Alguns fenômenos da música são difíceis de explicar para quem não viveu a época. Balão Mágico (1982-86), Menudo (1977-96) e Spice Girls (1994-2000) são alguns exemplos de grupos que fizeram sucesso estrondoso logo nos primeiros anos de carreira e expandiram essas conquistas para além da música. Em apenas quatro anos, o Balão Mágico vendeu 5 milhões de discos no Brasil, ganhou um programa matinal na maior emissora de TV do país e gravou com nomes como Roberto Carlos, Djavan, Fábio Jr. e Pepeu Gomes. Entre 1996 e 1998, as Spice Girls lançaram dois discos, protagonizaram um filme, foram premiadas, bateram diversos recordes e ganharam inúmeros produtos. No começo dos anos 80, o Menudo ganhou bonecos, um jogo de tabuleiro e outros produtos. Estes grupos citados se dissolveram por diferentes motivos e alguns dos ex-integrantes seguiram carreira artística, então quando se fala deles, a sensação que surge é de nostalgia, uma lembrança de uma época boa e a percepção de que a vida (e as respectivas carreiras) seguiram o curso natural das coisas.

Quem testemunhou o sucesso estrondoso dos Mamonas Assassinas sabe que, com eles, as coisas foram diferentes. Entre 1995 e 96, a banda formada por cinco rapazes de Guarulhos (SP) alcançou o sucesso e foi arrancada dos braços do público de maneira abrupta e cruel. Adultos e crianças choraram pela morte dos integrantes da banda. Foi cruel, repentino, inesperado e inacreditável. Por isso e por outros motivos, o lançamento de Mamonas Assassinas – O Filme carrega uma grande responsabilidade: abraçar o público que se viu órfão em 1996, quando o avião que transportava a banda, após um show em Brasília, sofreu uma queda que matou todos os integrantes, além da tripulação.

O filme de Edson Spinello mostra a formação da banda anterior do grupo, Utopia, que se levava muito a sério e carregava uma identidade genérica, uma espécie de mistura entre tudo o que os integrantes gostavam de ouvir. É justamente essa transição do Utopia para Mamonas Assassinas uma das maiores preciosidades do longa. Porque o processo de entendimento de que, enquanto artista, eles não eram as referências que tinham e que precisavam construir uma identidade própria, foi essencial para que eles pudessem, enfim, mostrar o que eles tinham de melhor: o bom-humor. E isso não anula, nem por um segundo, o talento musical que tinham. Muito pelo contrário, o encaixe do que eram, musicalmente falando, com a postura carregada de humor fez com que os conceitos se tornassem algo único.

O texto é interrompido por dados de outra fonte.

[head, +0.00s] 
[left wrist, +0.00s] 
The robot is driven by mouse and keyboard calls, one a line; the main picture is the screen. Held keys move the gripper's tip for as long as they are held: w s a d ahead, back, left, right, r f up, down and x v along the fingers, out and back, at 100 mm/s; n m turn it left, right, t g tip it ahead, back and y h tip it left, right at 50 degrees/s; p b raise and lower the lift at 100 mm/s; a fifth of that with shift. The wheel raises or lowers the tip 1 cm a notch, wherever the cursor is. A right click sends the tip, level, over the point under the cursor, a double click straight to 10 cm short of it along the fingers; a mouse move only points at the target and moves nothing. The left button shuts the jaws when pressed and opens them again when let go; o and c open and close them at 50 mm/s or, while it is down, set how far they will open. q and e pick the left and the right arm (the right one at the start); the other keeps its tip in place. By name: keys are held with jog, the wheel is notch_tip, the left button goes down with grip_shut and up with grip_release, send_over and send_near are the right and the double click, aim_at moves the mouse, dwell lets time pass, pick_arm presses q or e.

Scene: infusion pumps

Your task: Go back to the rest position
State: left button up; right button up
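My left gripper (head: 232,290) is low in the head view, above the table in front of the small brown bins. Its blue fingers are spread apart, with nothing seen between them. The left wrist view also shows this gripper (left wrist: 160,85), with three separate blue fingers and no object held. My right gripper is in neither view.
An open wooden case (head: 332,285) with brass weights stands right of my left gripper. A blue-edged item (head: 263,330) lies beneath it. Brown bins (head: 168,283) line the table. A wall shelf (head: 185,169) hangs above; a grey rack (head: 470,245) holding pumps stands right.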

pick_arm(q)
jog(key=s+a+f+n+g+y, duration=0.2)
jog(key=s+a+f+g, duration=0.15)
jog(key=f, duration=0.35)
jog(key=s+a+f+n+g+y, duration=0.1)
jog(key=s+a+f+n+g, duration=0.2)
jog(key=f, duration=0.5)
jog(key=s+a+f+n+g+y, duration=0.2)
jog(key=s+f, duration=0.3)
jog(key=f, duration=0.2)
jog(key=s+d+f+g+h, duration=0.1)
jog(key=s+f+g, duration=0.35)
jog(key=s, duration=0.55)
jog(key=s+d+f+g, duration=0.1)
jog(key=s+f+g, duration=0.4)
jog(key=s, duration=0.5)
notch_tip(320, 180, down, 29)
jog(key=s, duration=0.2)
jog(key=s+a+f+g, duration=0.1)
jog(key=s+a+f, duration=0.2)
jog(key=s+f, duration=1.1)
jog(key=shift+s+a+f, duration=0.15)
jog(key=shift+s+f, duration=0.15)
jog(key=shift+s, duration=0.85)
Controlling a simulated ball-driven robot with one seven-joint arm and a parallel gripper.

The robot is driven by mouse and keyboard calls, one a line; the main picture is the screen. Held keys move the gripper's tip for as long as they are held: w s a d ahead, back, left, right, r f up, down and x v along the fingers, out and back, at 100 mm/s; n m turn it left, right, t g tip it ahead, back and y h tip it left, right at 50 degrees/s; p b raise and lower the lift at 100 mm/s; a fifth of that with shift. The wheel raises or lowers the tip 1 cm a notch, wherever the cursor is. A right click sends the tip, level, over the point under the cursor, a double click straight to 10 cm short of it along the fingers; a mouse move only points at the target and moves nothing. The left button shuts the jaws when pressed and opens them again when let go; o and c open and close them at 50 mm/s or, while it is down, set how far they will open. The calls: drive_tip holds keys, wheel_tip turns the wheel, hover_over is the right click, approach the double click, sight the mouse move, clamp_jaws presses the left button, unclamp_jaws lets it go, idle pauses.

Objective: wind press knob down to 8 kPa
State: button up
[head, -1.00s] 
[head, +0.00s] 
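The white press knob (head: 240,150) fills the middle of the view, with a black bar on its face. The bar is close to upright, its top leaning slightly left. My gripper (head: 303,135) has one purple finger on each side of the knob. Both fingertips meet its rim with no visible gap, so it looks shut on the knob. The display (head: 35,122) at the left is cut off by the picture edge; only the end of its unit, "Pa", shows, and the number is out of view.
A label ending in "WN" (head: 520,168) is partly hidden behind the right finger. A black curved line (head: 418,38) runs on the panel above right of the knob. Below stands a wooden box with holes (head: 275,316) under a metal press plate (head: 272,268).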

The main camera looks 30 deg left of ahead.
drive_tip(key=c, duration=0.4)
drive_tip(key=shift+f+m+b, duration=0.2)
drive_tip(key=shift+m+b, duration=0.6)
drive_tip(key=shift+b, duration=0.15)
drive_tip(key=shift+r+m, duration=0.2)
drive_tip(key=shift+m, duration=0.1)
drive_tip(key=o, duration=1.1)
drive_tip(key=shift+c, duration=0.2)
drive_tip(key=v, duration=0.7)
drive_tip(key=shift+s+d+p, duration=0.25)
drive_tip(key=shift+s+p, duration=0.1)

Como era de se esperar, a vida pessoal dos membros da banda é mencionada no longa. Alguns integrantes, nesse sentido, têm um destaque maior do que outros. O tecladista Júlio Rasec (interpretado por Robson Lima) e o guitarrista Bento Hinoto (vivido pelo sobrinho do músico, Beto Hinoto) são pouco mencionados fora da banda.

Já os irmãos Samuel (Adriano Tunes) e Sérgio Reoli (Rhener Freitas) baixista e baterista, se envolvem em uma trama romântica que não faz o menor sentido e não acrescenta em nada à história. 

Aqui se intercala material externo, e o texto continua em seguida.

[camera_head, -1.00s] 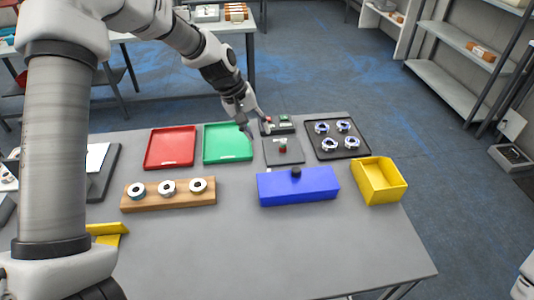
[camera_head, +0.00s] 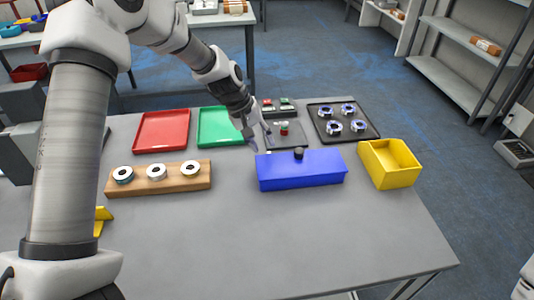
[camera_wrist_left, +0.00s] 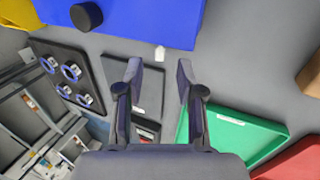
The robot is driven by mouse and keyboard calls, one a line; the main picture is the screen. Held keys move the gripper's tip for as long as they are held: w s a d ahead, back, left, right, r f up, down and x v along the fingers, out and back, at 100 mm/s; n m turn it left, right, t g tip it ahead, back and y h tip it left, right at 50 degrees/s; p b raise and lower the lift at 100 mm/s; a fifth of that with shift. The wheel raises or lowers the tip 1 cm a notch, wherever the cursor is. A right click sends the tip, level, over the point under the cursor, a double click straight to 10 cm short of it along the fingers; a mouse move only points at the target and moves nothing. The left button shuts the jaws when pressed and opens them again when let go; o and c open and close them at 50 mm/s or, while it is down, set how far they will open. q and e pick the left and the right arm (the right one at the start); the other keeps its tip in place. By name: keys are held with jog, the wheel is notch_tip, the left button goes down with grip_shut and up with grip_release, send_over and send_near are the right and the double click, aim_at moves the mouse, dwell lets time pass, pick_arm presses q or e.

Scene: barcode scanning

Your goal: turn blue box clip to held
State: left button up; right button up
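The blue box (camera_head: 302,172) stands on the grey table, with a round black knob (camera_head: 299,153) on its top. In the left wrist view the blue box (camera_wrist_left: 140,18) fills the top, with the black knob (camera_wrist_left: 87,16) at its left. A small white tab (camera_wrist_left: 160,52) shows by the box edge there. My left gripper (camera_head: 257,138) is open and empty, just behind the left end of the box. In its wrist view the fingers (camera_wrist_left: 158,85) are spread apart, short of the box. The clip's setting cannot be read. My right gripper is not in view.
A yellow bin (camera_head: 390,163) stands right of the box. Behind are a dark tray (camera_head: 352,135) of ringed parts, a dark square pad (camera_head: 284,138), and green (camera_head: 222,130) and red (camera_head: 162,132) trays. A wooden block (camera_head: 160,180) with rings is at left. The table front is clear.

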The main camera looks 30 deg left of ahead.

O público que acompanhou o Mamonas Assassinas em programas de TV sabe que o Dinho tinha uma namorada bastante presente, a Valéria Zoppello, que apareceu com o músico diversas vezes. Fiquei surpresa com a personagem retratada na tela porque não se trata de Valéria e sim de Adriana (Fefe Schneider), uma espécie de compilação de mulheres que passaram pela vida do vocalista. A personagem tem uma postura tóxica, que vai contra tudo o que o grupo transmitia.

Quem vive Dinho no filme é Ruy Brissac, que esteve no mesmo papel nos palcos, por dois anos, com o Mamonas Assassinas – O Musical. Embora o elenco esteja em sintonia, é perceptível a segurança que Ruy sente ao interpretar o vocalista e isso o destaca.

O roteiro de Carlos Lombardi se apoia nas relações que permeavam a banda e os sentimentos de cada um, apesar de não esconder a irreverência dos integrantes. Um dos grandes momentos do longa é quando Dinho faz um discurso de incentivo no ginásio Thomeuzão, onde, anos antes, eles escutaram que seria impossível tocar ali. “O impossível não existe”, ele diz, e não existe mesmo. Quem acreditou que seria impossível cinco jovens de origem humilde alcançarem o sucesso estava equivocado, assim como também estava equivocado quem teve a inocência de acreditar que aquele presente que nos foi dado duraria para sempre.